── DATA SHOWN

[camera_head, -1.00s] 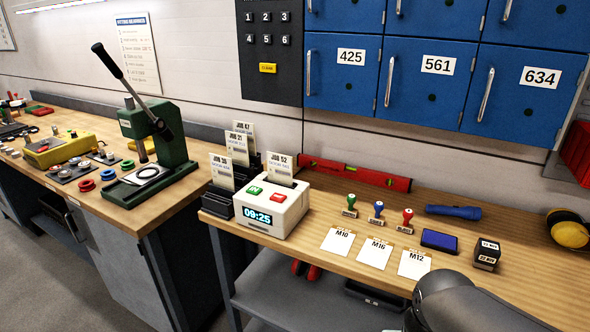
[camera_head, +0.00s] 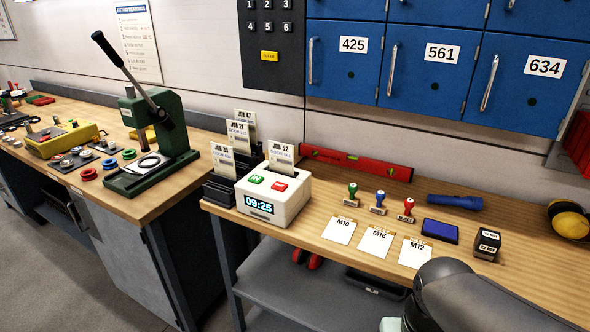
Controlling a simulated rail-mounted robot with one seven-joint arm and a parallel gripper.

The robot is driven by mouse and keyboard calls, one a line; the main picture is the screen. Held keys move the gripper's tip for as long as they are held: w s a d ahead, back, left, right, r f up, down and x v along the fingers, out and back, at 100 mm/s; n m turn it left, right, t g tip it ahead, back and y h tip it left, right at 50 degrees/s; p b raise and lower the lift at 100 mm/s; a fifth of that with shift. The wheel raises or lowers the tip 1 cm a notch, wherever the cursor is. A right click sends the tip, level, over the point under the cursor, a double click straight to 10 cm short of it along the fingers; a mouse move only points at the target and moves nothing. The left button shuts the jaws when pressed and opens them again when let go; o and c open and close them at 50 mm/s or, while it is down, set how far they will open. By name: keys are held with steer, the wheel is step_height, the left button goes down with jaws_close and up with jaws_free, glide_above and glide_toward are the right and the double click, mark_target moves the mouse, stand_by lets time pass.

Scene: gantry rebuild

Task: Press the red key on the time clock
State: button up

────

**PROBLEM REQUIREMENTS:** Give an exact copy of the material, leaving out every picture.

**ANSWER BELOW:**
[camera_head, -1.00s] 
[camera_head, +0.00s] 
Controlling a simulated rail-mounted robot with one seven-joint arm and a parallel gripper.

The robot is driven by mouse and keyboard calls, one a line; the main picture is the screen. Held keys move the gripper's tip for as long as they are held: w s a d ahead, back, left, right, r f up, down and x v along the fingers, out and back, at 100 mm/s; n m turn it left, right, t g tip it ahead, back and y h tip it left, right at 50 degrees/s; p b raise and lower the lift at 100 mm/s; a fifth of that with shift. The wheel raises or lowers the tip 1 cm a notch, wherever the cursor is. A right click sends the tip, level, over the point under the cursor, a double click straight to 10 cm short of it along the fingers; a mouse move only points at the target and moves nothing. The left button shuts the jaws when pressed and opens them again when let go; o and c open and close them at 50 mm/s or, while it is down, set how far they will open. By name: keys are held with steer, the wheel is step_height, the left button goes down with jaws_close and up with jaws_free, glide_above and glide_toward are the right and the double click, mark_target moves the mouse, stand_by lets time pass.

Scene: gantry rebuild

Task: Press the red key on the time clock
State: button up

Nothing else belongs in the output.